## What you need to do
Leave out the pictures and repeat the rest of the material exactly.

## Available data
━━━━━━━━━━

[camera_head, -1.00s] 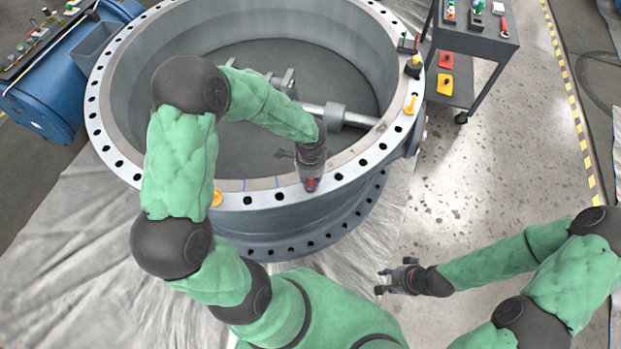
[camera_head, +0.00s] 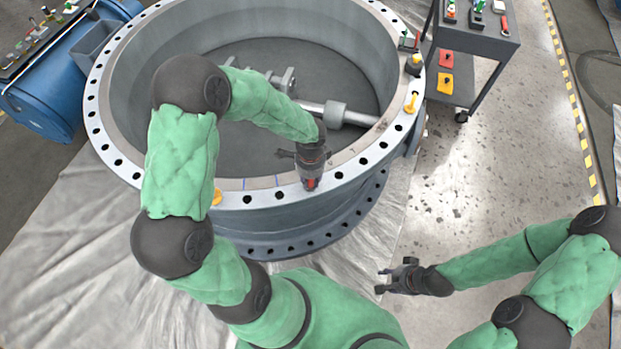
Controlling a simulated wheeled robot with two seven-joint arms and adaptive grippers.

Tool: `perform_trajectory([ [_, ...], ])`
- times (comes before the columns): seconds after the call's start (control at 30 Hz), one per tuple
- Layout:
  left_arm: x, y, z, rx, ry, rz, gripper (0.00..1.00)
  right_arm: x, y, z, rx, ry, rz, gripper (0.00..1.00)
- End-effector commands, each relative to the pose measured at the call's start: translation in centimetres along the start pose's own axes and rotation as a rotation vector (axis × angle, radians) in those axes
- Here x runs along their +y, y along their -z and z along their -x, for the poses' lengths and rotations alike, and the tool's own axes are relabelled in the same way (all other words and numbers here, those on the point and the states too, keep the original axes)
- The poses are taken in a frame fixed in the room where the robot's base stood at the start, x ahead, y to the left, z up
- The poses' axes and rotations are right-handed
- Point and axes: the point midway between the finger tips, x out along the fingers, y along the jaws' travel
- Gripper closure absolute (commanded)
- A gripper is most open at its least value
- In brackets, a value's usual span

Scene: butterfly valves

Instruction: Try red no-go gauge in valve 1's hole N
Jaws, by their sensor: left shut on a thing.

━━━━━━━━━━

## Exercise output
[camera_head, -1.00s] 
[camera_head, +0.00s] 
Controlling a simulated wheeled robot with two seven-joint arms and adaptive grippers.

Tool: `perform_trajectory([ [_, ...], ])`
- times (comes before the columns): seconds after the call's start (control at 30 Hz), one per tuple
- Layout:
  left_arm: x, y, z, rx, ry, rz, gripper (0.00..1.00)
  right_arm: x, y, z, rx, ry, rz, gripper (0.00..1.00)
- End-effector commands, each relative to the pose measured at the call's start: translation in centimetres along the start pose's own axes and rotation as a rotation vector (axis × angle, radians) in those axes
- Here x runs along their +y, y along their -z and z along their -x, for the poses' lengths and rotations alike, and the tool's own axes are relabelled in the same way (all other words and numbers here, those on the point and the states too, keep the original axes)
- The poses are taken in a frame fixed in the room where the robot's base stood at the start, x ahead, y to the left, z up
- The poses' axes and rotations are right-handed
- Point and axes: the point midway between the finger tips, x out along the fingers, y along the jaws' travel
- Gripper closure absolute (commanded)
- A gripper is most open at its least value
- In brackets, a value's usual span

Scene: butterfly valves

Instruction: Try red no-go gauge in valve 1's hole N
Jaws, by their sensor: left shut on a thing.

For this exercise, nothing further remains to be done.